SUARA PEMBACA

Terinfeksi Pornografi, Kejahatan Anak Makin Menjadi

Perilaku generasi muda makin mengkhawatirkan saja. Membuat masyarakat makin mengelus dada. Remaja bahkan anak-anak makin terjerumus dalam jurang dosa. Tidak hanya terjerat dalam pusaran pergaulan bebas, narkoba, judi online, dan tawuran, tetapi juga terinfeksi pornografi yang berujung kejahatan. Bagaimana masa depan bangsa ini jika generasi mudanya terus dibombardir pornografi yang merusak akal dan memunculkan berbagai tindak kejahatan?

Terungkapnya kasus pembunuhan dan pemerkosaan siswa SMP berinisial AA (13) yang terjadi di tempat pemakaman umum (TPU) Tionghoa di Palembang, Sumatra Selatan masih menjadi sorotan. Kasus ini menyita perhatian publik karena para pelakunya yang masih di bawah umur. Kapolrestabes Palembang, Kombes. Pol. Harryo Sugihartono, mengungkapkan bahwa pembunuhan dan pemerkosaan terhadap AA dilakukan oleh empat tersangka yang masih di bawah umur, yakni IS (16), MZ (13), MS (12), dan AS (12).

Mirisnya, berdasarkan penyelidikan psikologi biro SDM Polda Sumsel, para tersangka tersebut mengaku melakukan pemerkosaan terhadap AA untuk menyalurkan hasrat birahinya usai menonton video porno. IS, pelaku utama kasus ini juga mengaku sempat menonton film tersebut sebelum memerkosa dan membunuh korban. (Liputan6.com, 06/09/2024).

Sungguh menyedihkan, anak-anak yang seharusnya berada pada masa bermain dan belajar justru menjadi pelaku kejahatan karena terinfeksi pornografi. Fitrah anak yang sejatinya berada dalam naungan kebaikan pun rusak akibat mengonsumsi pornografi. Generasi bangsa yang digadang-gadang menjadi pemimpin masa depan, justru terjerumus ke dalam jurang dosa dan maksiat.
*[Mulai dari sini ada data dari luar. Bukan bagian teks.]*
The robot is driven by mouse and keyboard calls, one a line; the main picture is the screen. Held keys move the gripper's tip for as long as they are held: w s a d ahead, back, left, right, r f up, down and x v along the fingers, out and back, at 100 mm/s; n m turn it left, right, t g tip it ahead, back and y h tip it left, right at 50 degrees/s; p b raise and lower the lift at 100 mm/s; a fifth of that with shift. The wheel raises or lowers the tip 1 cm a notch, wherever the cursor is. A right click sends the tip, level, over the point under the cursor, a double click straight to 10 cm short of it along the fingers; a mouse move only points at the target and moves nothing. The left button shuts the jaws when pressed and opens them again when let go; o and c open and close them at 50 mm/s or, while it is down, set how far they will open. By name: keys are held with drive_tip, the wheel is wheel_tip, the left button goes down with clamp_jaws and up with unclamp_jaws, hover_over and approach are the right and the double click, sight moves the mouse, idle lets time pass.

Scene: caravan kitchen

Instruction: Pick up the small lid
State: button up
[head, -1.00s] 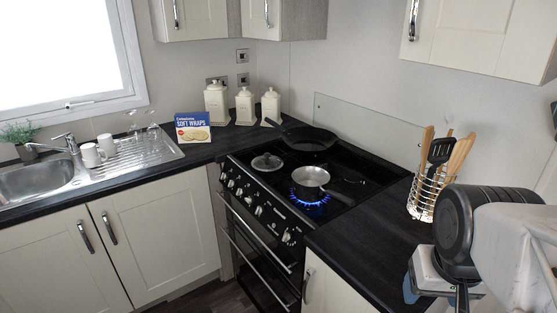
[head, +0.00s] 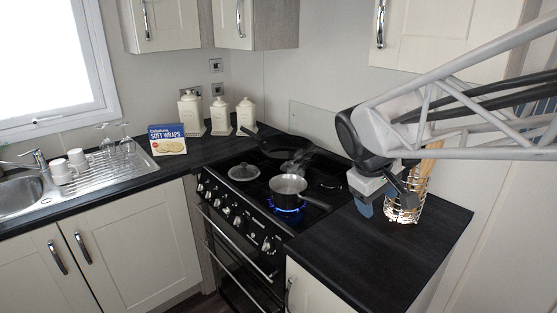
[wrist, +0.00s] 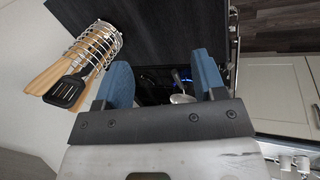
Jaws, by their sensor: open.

Tampak nyata bahwa pornografi sebagai masalah genting generasi saat ini justru kurang mendapatkan perhatian serius dari negara. Padahal tidak sedikit data yang mengungkapkan dahsyatnya paparan pornografi terhadap remaja dan anak. Hasil survei yang dilakukan oleh Yayasan Kita dan Buah Hati Jakarta terhadap 2.594 anak kelas 4, 5, dan 6 sekolah dasar di Jabodetabek dan Kepulauan Riau pada 2017 menyebutkan bahwa 98 persen anak pernah melihat konten pornografi yang sebagian besar diakses melalui telepon genggam.

Data tersebut mencatat bahwa dari 2.594 anak tersebut 19 persen mengakses konten film porno; 17 persen mengakses video porno; 13 persen mengakses games bermuatan porno; 13 persen mengakses komik online bermuatan porno; dan 12 persennya mengakses situs porno. (antaranews.com, 21/01/2017).
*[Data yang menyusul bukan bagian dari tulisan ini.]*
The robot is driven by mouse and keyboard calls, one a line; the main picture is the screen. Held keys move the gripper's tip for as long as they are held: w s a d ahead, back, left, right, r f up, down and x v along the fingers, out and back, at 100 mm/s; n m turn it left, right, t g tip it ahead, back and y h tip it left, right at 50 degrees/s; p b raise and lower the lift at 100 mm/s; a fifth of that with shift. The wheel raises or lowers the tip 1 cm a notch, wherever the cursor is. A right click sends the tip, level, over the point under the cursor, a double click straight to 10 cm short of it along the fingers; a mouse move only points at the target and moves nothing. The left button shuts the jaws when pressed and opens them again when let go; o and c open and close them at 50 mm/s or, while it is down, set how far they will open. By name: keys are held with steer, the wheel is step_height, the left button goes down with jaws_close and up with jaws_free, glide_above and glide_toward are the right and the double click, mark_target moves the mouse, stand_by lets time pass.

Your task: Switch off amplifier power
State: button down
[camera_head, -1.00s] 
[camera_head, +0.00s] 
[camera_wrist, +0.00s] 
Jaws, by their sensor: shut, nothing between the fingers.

Kasus AA menambah daftar panjang bukti bahwa pemberantasan pornografi nyata belum menyentuh akar persoalan. Pemerintah seolah tarik-ulur dalam menuntaskan kasus pornografi. Meskipun pemerintah telah menutup ratusan bahkan ribuan situs porno, konten pornografi terus saja bermunculan karena lemahnya sanksi yang diberikan.

Sungguh miris, bisnis pornografi seolah menjadi gurita di tengah rimba media sosial. Konten berbau pornografi pun menjadi lumrah dikonsumsi generasi muda. Padahal pornografi memiliki efek dahsyat untuk menghancurkan akal dan memicu kejahatan.
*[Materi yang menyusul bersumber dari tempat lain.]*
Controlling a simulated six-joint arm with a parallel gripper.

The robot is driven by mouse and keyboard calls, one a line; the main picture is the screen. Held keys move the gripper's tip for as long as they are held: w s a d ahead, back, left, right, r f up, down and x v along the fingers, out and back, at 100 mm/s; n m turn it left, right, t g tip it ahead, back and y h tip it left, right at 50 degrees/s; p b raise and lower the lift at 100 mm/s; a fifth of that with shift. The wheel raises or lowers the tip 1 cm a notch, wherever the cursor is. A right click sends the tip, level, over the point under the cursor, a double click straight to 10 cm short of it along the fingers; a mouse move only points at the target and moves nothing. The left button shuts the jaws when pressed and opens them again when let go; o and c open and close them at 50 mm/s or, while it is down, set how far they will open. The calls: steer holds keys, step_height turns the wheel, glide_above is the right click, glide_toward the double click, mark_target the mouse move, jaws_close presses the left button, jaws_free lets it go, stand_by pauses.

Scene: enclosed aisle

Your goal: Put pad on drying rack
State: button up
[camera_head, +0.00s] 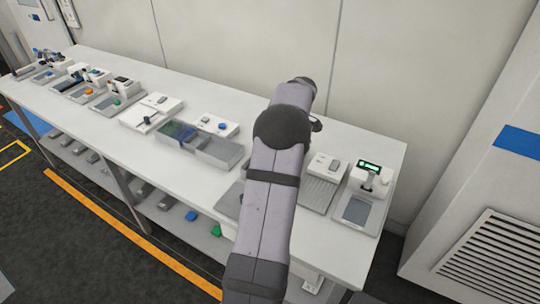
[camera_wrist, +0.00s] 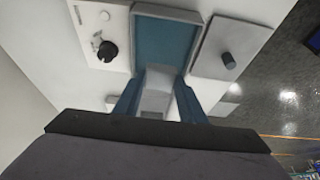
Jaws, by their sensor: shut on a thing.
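In the wrist view my gripper (camera_wrist: 156,98) is shut on a pale grey block-like pad (camera_wrist: 157,82), held between its two blue fingers. The pad's lower part is hidden by the gripper. Beyond it is a blue-floored tray with a grey rim (camera_wrist: 198,42); I cannot tell whether the pad touches it. In the head view my arm hides the gripper and pad. A grey ribbed tray (camera_head: 319,193) right of the arm may be the drying rack, partly covered by my arm.
The long white bench (camera_head: 185,172) carries several small stations. A device with a green display (camera_head: 369,167) stands at the right end. In the wrist view, a white box with a black knob (camera_wrist: 107,51) and a grey plate (camera_wrist: 207,55) flank the blue tray. A wall runs behind.

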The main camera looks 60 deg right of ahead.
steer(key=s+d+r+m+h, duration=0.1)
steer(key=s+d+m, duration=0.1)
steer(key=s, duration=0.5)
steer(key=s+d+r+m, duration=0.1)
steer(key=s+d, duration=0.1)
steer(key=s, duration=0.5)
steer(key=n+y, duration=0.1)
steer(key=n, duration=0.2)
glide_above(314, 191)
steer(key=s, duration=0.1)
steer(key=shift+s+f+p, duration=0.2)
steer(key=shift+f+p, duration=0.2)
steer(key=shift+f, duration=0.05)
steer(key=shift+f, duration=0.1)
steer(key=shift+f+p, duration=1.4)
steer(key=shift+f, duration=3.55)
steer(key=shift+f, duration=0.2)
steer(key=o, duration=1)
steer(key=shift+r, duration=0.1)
Pakar parenting dan psikolog anak dari Yayasan Kita dan Buah Hati Jakarta, Elly Risman, Psi., mengungkapkan bahwa pornografi memiliki dampak yang sangat buruk secara psikologis dan kesehatan, terutama pada anak dan remaja. Efek candu akibat pornografi sama bahayanya dengan efek candu akibat narkoba dan alkohol, bahkan cenderung lebih sulit untuk disembuhkan.

Ia juga mengatakan bahwa kerusakan akibat pornografi dapat merusak bagian Pree Frontal Cortex (PFC) otak yang merupakan pusat nilai, moral, tempat di mana merencanakan masa depan, dan tempat mengatur manajemen diri. Bagian inilah yang menentukan jadi apa seorang anak nanti. Karena inilah PFC juga disebut sebagai direktur yang mengarahkan kita.

Sungguh menyedihkan, andai generasi muda bangsa ini hilang arah untuk menentukan masa depan akibat kecanduan pornografi. Alih-alih membangun masa depan, justru menjadi biang kejahatan dan segunung masalah. Bukti bahwa sistem yang menaunginya bukanlah sistem yang sahih dalam menuntaskan seluruh problematika kehidupan.

Ya, paradigma sekularisme yang memisahkan agama dari kehidupan sukses membelenggu generasi muda dalam pusaran kebebasan. Paham kebebasan menjadi senjata bagi generasi muda untuk bertindak bebas bahkan kebablasan, baik di dunia nyata maupun di dunia maya.